### Task
Output the data that follows exactly, line for line.

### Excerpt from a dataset
*****
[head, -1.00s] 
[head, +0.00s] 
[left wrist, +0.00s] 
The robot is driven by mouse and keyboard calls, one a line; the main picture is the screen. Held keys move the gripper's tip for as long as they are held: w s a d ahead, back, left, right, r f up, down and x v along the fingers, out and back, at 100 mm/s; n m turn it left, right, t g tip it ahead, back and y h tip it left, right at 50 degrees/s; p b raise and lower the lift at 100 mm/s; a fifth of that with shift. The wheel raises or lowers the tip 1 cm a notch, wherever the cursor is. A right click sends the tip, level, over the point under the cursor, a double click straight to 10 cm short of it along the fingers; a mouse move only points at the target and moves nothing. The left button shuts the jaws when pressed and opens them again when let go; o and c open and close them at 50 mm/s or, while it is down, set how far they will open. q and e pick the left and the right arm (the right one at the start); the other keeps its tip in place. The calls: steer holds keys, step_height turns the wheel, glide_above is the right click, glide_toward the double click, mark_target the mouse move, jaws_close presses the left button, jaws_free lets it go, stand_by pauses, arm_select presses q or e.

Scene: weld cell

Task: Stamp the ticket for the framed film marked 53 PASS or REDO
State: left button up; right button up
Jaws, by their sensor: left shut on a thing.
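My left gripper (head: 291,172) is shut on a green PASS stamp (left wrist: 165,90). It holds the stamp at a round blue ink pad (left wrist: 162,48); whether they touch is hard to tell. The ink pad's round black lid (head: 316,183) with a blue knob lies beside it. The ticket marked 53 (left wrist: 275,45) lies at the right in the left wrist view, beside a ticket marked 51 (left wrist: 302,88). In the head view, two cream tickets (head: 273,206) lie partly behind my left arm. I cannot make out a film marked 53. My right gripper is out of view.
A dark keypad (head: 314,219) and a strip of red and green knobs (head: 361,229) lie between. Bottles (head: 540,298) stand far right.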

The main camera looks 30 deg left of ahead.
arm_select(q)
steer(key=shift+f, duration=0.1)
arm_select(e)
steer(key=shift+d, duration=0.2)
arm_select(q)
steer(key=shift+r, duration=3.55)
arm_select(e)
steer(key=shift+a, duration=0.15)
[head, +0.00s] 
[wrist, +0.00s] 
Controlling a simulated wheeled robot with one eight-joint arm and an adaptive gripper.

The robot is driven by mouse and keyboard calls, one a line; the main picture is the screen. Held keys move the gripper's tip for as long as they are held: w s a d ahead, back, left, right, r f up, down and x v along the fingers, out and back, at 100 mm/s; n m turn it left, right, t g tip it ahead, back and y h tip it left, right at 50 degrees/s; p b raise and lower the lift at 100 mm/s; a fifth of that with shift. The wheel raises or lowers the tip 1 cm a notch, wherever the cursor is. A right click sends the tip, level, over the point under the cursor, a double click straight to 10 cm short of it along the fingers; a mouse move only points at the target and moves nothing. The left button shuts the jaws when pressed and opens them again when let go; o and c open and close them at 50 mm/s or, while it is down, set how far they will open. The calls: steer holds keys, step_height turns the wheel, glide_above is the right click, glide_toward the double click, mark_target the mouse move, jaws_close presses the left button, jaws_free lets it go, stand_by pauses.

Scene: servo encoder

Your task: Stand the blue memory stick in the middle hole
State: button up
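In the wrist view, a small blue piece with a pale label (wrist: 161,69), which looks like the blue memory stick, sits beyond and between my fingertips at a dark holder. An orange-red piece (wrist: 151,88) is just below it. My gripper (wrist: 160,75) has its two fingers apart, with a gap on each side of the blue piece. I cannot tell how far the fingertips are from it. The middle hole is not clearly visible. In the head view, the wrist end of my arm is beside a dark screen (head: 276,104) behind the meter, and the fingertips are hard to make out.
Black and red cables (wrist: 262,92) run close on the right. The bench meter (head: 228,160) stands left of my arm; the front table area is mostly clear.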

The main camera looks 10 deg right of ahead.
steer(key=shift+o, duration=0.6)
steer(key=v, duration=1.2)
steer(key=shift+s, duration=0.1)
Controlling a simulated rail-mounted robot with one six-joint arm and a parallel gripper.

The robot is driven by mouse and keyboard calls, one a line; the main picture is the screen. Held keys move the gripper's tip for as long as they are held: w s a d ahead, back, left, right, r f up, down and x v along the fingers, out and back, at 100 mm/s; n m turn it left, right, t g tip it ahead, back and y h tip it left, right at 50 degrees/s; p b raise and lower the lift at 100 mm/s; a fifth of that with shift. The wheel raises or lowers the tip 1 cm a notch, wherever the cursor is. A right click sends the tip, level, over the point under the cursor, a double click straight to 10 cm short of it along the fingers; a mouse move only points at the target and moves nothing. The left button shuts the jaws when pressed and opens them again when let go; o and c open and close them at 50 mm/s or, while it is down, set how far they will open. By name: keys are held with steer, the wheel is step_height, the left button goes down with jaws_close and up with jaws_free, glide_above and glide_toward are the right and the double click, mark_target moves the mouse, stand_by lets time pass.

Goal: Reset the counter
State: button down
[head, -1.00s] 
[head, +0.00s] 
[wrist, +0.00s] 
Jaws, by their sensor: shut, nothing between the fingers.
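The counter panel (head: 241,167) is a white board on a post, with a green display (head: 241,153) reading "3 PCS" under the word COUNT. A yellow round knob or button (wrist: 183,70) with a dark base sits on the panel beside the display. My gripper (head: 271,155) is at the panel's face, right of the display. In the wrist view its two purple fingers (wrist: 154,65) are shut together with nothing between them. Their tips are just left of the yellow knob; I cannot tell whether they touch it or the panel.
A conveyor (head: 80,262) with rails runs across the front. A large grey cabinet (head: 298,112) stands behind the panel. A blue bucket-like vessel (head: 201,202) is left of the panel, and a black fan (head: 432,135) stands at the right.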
*****
### Task answer
[head, -1.00s] 
[head, +0.00s] 
[left wrist, +0.00s] 
The robot is driven by mouse and keyboard calls, one a line; the main picture is the screen. Held keys move the gripper's tip for as long as they are held: w s a d ahead, back, left, right, r f up, down and x v along the fingers, out and back, at 100 mm/s; n m turn it left, right, t g tip it ahead, back and y h tip it left, right at 50 degrees/s; p b raise and lower the lift at 100 mm/s; a fifth of that with shift. The wheel raises or lowers the tip 1 cm a notch, wherever the cursor is. A right click sends the tip, level, over the point under the cursor, a double click straight to 10 cm short of it along the fingers; a mouse move only points at the target and moves nothing. The left button shuts the jaws when pressed and opens them again when let go; o and c open and close them at 50 mm/s or, while it is down, set how far they will open. q and e pick the left and the right arm (the right one at the start); the other keeps its tip in place. The calls: steer holds keys, step_height turns the wheel, glide_above is the right click, glide_toward the double click, mark_target the mouse move, jaws_close presses the left button, jaws_free lets it go, stand_by pauses, arm_select presses q or e.

Scene: weld cell

Task: Stamp the ticket for the framed film marked 53 PASS or REDO
State: left button up; right button up
Jaws, by their sensor: left shut on a thing.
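My left gripper (head: 291,172) is shut on a green PASS stamp (left wrist: 165,90). It holds the stamp at a round blue ink pad (left wrist: 162,48); whether they touch is hard to tell. The ink pad's round black lid (head: 316,183) with a blue knob lies beside it. The ticket marked 53 (left wrist: 275,45) lies at the right in the left wrist view, beside a ticket marked 51 (left wrist: 302,88). In the head view, two cream tickets (head: 273,206) lie partly behind my left arm. I cannot make out a film marked 53. My right gripper is out of view.
A dark keypad (head: 314,219) and a strip of red and green knobs (head: 361,229) lie between. Bottles (head: 540,298) stand far right.

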The main camera looks 30 deg left of ahead.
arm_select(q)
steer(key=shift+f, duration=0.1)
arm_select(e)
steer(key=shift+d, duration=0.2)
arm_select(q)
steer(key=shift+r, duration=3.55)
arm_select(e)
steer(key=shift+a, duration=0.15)
[head, +0.00s] 
[wrist, +0.00s] 
Controlling a simulated wheeled robot with one eight-joint arm and an adaptive gripper.

The robot is driven by mouse and keyboard calls, one a line; the main picture is the screen. Held keys move the gripper's tip for as long as they are held: w s a d ahead, back, left, right, r f up, down and x v along the fingers, out and back, at 100 mm/s; n m turn it left, right, t g tip it ahead, back and y h tip it left, right at 50 degrees/s; p b raise and lower the lift at 100 mm/s; a fifth of that with shift. The wheel raises or lowers the tip 1 cm a notch, wherever the cursor is. A right click sends the tip, level, over the point under the cursor, a double click straight to 10 cm short of it along the fingers; a mouse move only points at the target and moves nothing. The left button shuts the jaws when pressed and opens them again when let go; o and c open and close them at 50 mm/s or, while it is down, set how far they will open. The calls: steer holds keys, step_height turns the wheel, glide_above is the right click, glide_toward the double click, mark_target the mouse move, jaws_close presses the left button, jaws_free lets it go, stand_by pauses.

Scene: servo encoder

Your task: Stand the blue memory stick in the middle hole
State: button up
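In the wrist view, a small blue piece with a pale label (wrist: 161,69), which looks like the blue memory stick, sits beyond and between my fingertips at a dark holder. An orange-red piece (wrist: 151,88) is just below it. My gripper (wrist: 160,75) has its two fingers apart, with a gap on each side of the blue piece. I cannot tell how far the fingertips are from it. The middle hole is not clearly visible. In the head view, the wrist end of my arm is beside a dark screen (head: 276,104) behind the meter, and the fingertips are hard to make out.
Black and red cables (wrist: 262,92) run close on the right. The bench meter (head: 228,160) stands left of my arm; the front table area is mostly clear.

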The main camera looks 10 deg right of ahead.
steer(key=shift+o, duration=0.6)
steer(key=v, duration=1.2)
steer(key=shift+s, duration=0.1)
Controlling a simulated rail-mounted robot with one six-joint arm and a parallel gripper.

The robot is driven by mouse and keyboard calls, one a line; the main picture is the screen. Held keys move the gripper's tip for as long as they are held: w s a d ahead, back, left, right, r f up, down and x v along the fingers, out and back, at 100 mm/s; n m turn it left, right, t g tip it ahead, back and y h tip it left, right at 50 degrees/s; p b raise and lower the lift at 100 mm/s; a fifth of that with shift. The wheel raises or lowers the tip 1 cm a notch, wherever the cursor is. A right click sends the tip, level, over the point under the cursor, a double click straight to 10 cm short of it along the fingers; a mouse move only points at the target and moves nothing. The left button shuts the jaws when pressed and opens them again when let go; o and c open and close them at 50 mm/s or, while it is down, set how far they will open. By name: keys are held with steer, the wheel is step_height, the left button goes down with jaws_close and up with jaws_free, glide_above and glide_toward are the right and the double click, mark_target moves the mouse, stand_by lets time pass.

Goal: Reset the counter
State: button down
[head, -1.00s] 
[head, +0.00s] 
[wrist, +0.00s] 
Jaws, by their sensor: shut, nothing between the fingers.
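The counter panel (head: 241,167) is a white board on a post, with a green display (head: 241,153) reading "3 PCS" under the word COUNT. A yellow round knob or button (wrist: 183,70) with a dark base sits on the panel beside the display. My gripper (head: 271,155) is at the panel's face, right of the display. In the wrist view its two purple fingers (wrist: 154,65) are shut together with nothing between them. Their tips are just left of the yellow knob; I cannot tell whether they touch it or the panel.
A conveyor (head: 80,262) with rails runs across the front. A large grey cabinet (head: 298,112) stands behind the panel. A blue bucket-like vessel (head: 201,202) is left of the panel, and a black fan (head: 432,135) stands at the right.

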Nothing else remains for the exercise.